═══ EXTRACTED INFORMATION

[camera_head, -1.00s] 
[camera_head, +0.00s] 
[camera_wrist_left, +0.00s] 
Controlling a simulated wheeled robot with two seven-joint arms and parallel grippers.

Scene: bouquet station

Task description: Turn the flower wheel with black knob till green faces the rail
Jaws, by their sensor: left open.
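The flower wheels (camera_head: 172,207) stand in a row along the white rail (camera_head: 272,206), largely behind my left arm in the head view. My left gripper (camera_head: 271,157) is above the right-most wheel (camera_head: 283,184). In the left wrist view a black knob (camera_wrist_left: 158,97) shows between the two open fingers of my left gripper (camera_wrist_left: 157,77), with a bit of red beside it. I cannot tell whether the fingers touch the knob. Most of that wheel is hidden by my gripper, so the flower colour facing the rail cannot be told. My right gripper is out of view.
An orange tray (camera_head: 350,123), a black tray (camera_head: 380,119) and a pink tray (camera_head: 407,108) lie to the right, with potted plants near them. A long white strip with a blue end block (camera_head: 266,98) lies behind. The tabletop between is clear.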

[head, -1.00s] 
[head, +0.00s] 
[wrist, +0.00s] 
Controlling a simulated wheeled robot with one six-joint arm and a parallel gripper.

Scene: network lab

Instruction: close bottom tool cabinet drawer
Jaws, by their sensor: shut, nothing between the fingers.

══════

■ **SET PROBLEM**
Identify each line in the records above containing the word "Scene"; copy those lines.

■ **COMPLETE OUTPUT**
Scene: bouquet station
Scene: network lab

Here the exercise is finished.